Liu Mengze, president of US operations for food conglomerate COFCO, gets animated when he talks about seeing several thousand tons of grain being loaded onto one of his company’s China-bound cargo ships at the Port of New Orleans. “It’s the most amazing scene you could imagine,” said Liu, a proud smile across his face. He heads the US subsidiary of China’s biggest trader of grains and edible oils, whose full name is China National Cereals, Oil and Foodstuffs Corp.

Established in 1982, the subsidiary is responsible for handling Chinese imports of US agricultural goods, chiefly high-demand crops such as soybeans and corn. Import volumes have soared in recent years due to China’s urbanization and strong economic growth.

The United States is the world’s biggest producer and exporter of both soybeans and corn. China is the No 1 importer of US soybeans and the No 2 importer (after Japan) of US corn.

According to Liu, COFCO’s US business has diversified. Its main function since the early 2000s has been handling corn and soybean imports, after years of focusing on a single grain: wheat. Its parent company, a State-owned enterprise, is the largest trader of all types of grain in the Chinese market.

“The change in China’s farming structure and growing urbanization contributed to this transition,” Liu said. The structural change, he explained, has been a mix of increased population, reduction of arable land and greater production of grain-fed animals to satisfy meat-consumption demands of the growing Chinese middle class.

“In particular, China’s fast-paced urbanization results in the growing need for oil and meat to which soybeans contribute greatly because soybean meal serves as an important ingredient in animal feed,” said the 48-year-old Liu, who has been COFCO’s top US executive since 2009.

The US Department of Agriculture’s current forecast for Chinese imports of US soybeans in the 2012-2013 marketing year is 63 million metric tons, which would be a record.

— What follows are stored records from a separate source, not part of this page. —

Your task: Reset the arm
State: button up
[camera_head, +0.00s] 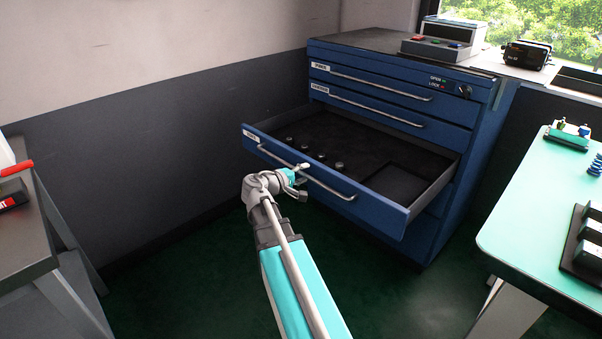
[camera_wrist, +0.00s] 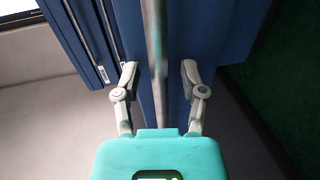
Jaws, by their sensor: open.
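My gripper (camera_head: 301,170) is at the front of the pulled-out drawer (camera_head: 399,219) of the blue cabinet, by the left part of its handle. In the wrist view my gripper (camera_wrist: 158,75) is open, with one finger on each side of the drawer handle (camera_wrist: 156,45). The handle bar runs between the fingers, and I see no clear contact with either. My arm (camera_head: 290,265) reaches out to the drawer from the bottom of the head view.
The open drawer holds several small round parts (camera_head: 322,157) and a dark tray area. The blue cabinet (camera_head: 470,190) has closed drawers above. A mint-topped table (camera_head: 520,215) stands right, and a grey bench (camera_head: 25,235) left. Green floor (camera_head: 180,295) is clear between them.

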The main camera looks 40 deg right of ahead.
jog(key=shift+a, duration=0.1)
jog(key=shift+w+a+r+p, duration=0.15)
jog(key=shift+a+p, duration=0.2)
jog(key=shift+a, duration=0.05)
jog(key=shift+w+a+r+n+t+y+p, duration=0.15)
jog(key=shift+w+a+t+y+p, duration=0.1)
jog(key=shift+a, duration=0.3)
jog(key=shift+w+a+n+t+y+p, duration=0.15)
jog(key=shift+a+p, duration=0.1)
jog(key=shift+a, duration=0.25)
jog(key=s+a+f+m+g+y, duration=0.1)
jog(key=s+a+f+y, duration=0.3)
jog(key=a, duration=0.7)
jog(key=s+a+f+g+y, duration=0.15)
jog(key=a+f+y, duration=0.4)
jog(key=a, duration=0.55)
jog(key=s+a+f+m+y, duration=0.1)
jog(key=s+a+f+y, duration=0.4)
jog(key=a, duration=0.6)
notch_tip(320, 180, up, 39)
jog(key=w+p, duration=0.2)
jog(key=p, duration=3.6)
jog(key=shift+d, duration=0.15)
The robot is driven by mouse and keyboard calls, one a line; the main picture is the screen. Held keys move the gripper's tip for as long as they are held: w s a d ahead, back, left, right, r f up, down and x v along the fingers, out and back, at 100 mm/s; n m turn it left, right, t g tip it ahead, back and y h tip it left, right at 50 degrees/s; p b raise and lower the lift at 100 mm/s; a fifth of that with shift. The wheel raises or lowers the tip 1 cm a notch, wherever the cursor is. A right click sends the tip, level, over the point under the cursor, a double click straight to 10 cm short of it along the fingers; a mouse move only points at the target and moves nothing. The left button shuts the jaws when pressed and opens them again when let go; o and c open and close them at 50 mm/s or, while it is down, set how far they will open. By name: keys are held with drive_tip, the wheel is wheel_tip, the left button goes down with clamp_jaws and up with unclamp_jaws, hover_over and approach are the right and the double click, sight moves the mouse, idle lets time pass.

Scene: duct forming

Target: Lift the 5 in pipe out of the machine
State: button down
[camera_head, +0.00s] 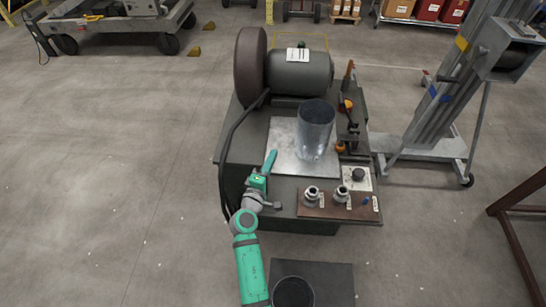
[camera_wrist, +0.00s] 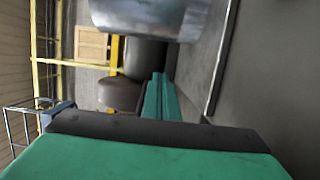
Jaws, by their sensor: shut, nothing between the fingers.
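The pipe (camera_head: 315,132) is a shiny metal cylinder with a dark open top. It stands upright on the light metal plate (camera_head: 290,160) of the machine (camera_head: 229,150). In the wrist view the pipe (camera_wrist: 140,18) shows as a curved metal surface at the top edge, partly cut off. My gripper (camera_head: 270,160) is at the plate's left front edge, left of the pipe and apart from it. Its green fingers (camera_wrist: 158,98) are together and hold nothing in the wrist view.
A dark motor (camera_head: 300,75) and a large wheel (camera_head: 250,68) stand at the machine's back. A panel with two metal fittings (camera_head: 338,205) is at its front right. A dark round opening (camera_head: 293,292) shows at the bottom. A grey lift stand (camera_head: 440,110) is at right.

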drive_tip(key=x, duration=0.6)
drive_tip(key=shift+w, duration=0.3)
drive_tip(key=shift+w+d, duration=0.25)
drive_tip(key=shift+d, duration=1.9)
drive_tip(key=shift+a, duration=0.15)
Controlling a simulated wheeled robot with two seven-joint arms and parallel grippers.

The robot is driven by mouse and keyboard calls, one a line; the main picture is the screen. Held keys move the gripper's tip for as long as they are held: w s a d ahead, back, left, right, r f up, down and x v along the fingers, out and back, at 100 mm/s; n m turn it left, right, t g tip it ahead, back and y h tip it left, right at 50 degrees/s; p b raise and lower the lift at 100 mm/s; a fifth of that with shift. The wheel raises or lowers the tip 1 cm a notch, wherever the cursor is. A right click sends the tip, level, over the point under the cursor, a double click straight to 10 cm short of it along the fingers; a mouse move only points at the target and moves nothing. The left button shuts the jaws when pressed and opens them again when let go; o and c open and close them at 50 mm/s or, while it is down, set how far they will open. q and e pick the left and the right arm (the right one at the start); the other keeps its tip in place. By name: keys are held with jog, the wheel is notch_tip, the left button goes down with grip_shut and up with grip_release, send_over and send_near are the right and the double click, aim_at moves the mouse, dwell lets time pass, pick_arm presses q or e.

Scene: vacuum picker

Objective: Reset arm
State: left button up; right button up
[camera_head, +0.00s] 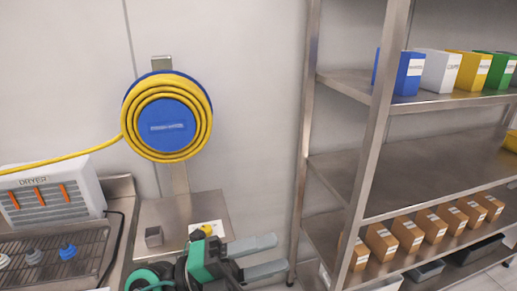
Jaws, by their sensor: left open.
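My left gripper (281,253) shows at the bottom centre, with its two grey fingers spread apart and pointing right. Nothing shows between the fingers. Its green and black wrist lies at the front edge of a small steel table (160,212), and the fingers reach past the table's right side toward the shelf rack. My right gripper is not in view.
A blue reel with a coiled yellow hose (167,116) hangs on the wall. A white dryer (48,190) is at left. A metal rack (372,120) with boxes fills the right side.

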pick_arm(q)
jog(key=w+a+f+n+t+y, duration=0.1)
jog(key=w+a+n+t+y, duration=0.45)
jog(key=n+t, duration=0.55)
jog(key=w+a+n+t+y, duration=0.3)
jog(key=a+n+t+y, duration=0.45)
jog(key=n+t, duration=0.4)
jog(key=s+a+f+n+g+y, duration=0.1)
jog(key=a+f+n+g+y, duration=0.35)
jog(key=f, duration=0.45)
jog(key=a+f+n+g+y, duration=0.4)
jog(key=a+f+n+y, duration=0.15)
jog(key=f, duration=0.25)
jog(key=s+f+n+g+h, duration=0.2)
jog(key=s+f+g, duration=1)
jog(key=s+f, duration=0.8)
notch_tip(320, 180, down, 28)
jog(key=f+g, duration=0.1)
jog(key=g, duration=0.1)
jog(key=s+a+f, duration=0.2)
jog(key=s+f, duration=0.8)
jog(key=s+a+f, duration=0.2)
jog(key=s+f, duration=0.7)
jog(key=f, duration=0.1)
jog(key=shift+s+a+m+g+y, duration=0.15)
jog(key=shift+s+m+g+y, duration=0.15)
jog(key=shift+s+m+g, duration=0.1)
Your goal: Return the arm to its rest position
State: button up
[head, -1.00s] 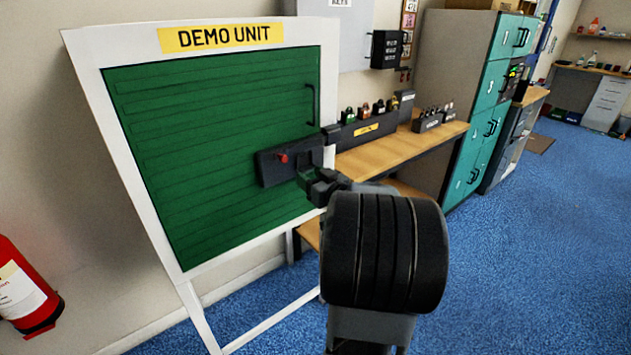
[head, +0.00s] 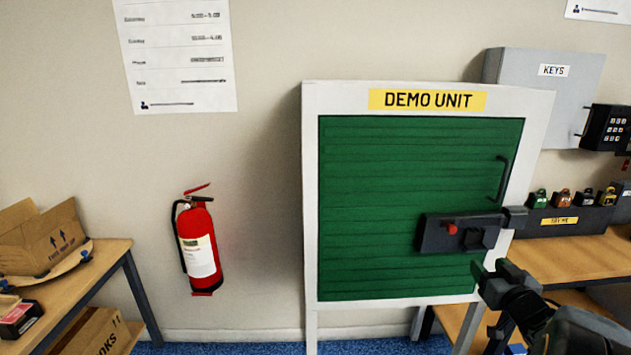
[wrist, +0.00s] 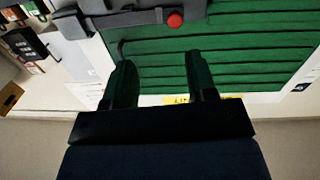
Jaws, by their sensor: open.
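My gripper (head: 490,272) is at the lower right of the head view, in front of the demo unit's lower right corner. In the wrist view its two dark fingers (wrist: 160,82) stand apart with nothing between them. The demo unit (head: 335,92) is a white-framed stand with a green slatted panel (head: 400,190). A dark lock box with a red button (head: 451,229) sits on the panel's right side, and the button also shows in the wrist view (wrist: 174,19). The gripper is apart from the lock box in the head view. Most of my arm is outside the picture.
A wooden bench (head: 570,262) with a row of padlocks (head: 563,199) stands to the right. A grey key cabinet (head: 540,95) and a black keypad box (head: 606,127) hang above it. A fire extinguisher (head: 198,245) is on the wall, left. A table (head: 100,262) with cartons stands far left.

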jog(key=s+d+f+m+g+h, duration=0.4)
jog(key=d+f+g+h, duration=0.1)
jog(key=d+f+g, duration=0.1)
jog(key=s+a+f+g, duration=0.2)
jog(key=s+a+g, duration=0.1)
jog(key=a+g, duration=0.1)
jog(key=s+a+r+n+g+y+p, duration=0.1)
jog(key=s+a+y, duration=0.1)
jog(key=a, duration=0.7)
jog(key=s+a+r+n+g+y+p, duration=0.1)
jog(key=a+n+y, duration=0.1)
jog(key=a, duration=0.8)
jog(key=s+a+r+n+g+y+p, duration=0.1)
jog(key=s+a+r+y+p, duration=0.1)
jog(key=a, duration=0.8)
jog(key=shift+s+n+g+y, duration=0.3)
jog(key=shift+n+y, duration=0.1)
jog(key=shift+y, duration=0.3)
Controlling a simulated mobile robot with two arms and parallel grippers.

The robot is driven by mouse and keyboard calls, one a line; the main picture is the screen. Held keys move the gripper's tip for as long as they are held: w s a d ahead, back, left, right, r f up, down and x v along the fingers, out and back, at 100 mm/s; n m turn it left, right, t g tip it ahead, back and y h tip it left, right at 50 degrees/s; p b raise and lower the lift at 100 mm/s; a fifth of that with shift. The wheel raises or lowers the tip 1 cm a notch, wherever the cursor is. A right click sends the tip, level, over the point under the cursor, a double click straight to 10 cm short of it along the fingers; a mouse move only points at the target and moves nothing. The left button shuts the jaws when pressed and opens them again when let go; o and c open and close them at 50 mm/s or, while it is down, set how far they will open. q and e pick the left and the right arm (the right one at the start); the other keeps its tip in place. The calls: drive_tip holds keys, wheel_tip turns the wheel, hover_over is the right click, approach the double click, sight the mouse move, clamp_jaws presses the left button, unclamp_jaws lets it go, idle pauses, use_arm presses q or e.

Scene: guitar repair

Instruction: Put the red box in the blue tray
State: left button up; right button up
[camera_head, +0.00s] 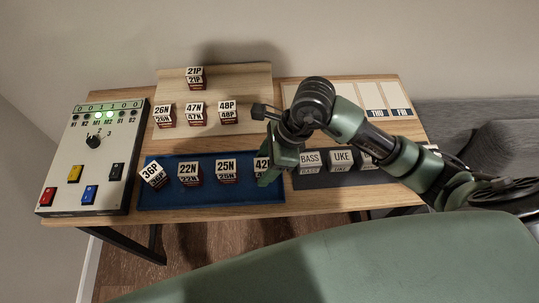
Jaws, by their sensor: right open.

China’s US soybean imports have increased every marketing year since 2005, according to the USDA.

Output of US corn has been harmed by this summer’s historic drought in most major corn-producing states. The USDA estimates 2012-2013 corn production will be 10.73 billion bushels, far less than pre-drought projections of nearly 15 billion bushels.

Overall, US exports to China exceeded $100 billion in 2011, including $14.7 billion in agricultural commodities, according to the US-China Business Council in Washington.

Xi Jinping, who is now general secretary of the Central Committee of the Communist Party of China, visited Iowa as part of a US visit in February. During Xi’s stay, China signed deals to buy $4.3 billion worth of US soybeans – a boon to Iowa, which is the top US state in production of the crop.

“Local farmers really appreciated our business and the closer agribusiness ties between the two countries,” recalled Liu, who was part of a delegation that accompanied Xi. “We produce more than we consume, so we have to rely on trade, and on China with its growing population and growing economy. It’s great to be its trading partner,” said Grant Kimberley, son of the Iowa man whose farm Xi visited.

Closer US-China cooperation in agricultural trade as well as general economic interdependence of the world’s two biggest economies portend agribusiness deal-making, Liu suggested. “When the time is right, eventually we’re going to have some investment in the US,” he said without elaborating.

In November, COFCO sold its entire 5% stake (7 million shares) in Smithfield Foods Inc back to the US meat producer. The Chinese company had bought the stake in 2008, saying it wanted to benefit from Smithfield’s technology and management skill. COFCO cited “commercial considerations” for its decision but said it would continue to work with the US company. Terms of the stock sale weren’t disclosed.

Although its US arm remains focused on procurement of imported foodstuffs, COFCO – ranked No 393 on the most recent Fortune list of the world’s biggest companies – has explored investment abroad, including Australia, South America and Europe.

Last year, the company acquired Tully Sugar Ltd of Australia for $142 million. It also paid nearly $16 million for a wine-making chateau in the French region of Bordeaux and began producing wines under a new label, Great Wall. COFCO isn’t a newcomer to the wine business, having acquired a vineyard in Chile for $18 million in 2010.

COFCO in 2011 said it would invest $10 billion in foreign mergers and acquisitions. Chairman Ning Gaoning indicated the company’s key interest was commodities such as sugar, wheat and soybeans. According to Liu, there is no investment roadmap or timetable for COFCO’s US arm, but priorities would likely match those pursued elsewhere by the parent company.

With a staff of just nine at its main office in Englewood Cliffs, New Jersey, COFCO runs a low-profile, efficient US business. “The nine-person operation isn’t merely to have a presence in the US; we do everything on our own, from our core business to other functions including commodity-price analysis,” Liu said. Another part of the subsidiary, COFCO Capital Corp, has an office in Chicago to be near the commodity-futures trading on the Chicago Board of Trade.

Liu and his team are busiest between July and August, when they tour farm fields in Midwest states such as Iowa, Illinois and Indiana to evaluate soybeans and corn. “Knee-high by the Fourth of July, as they say here,” he said with a smile.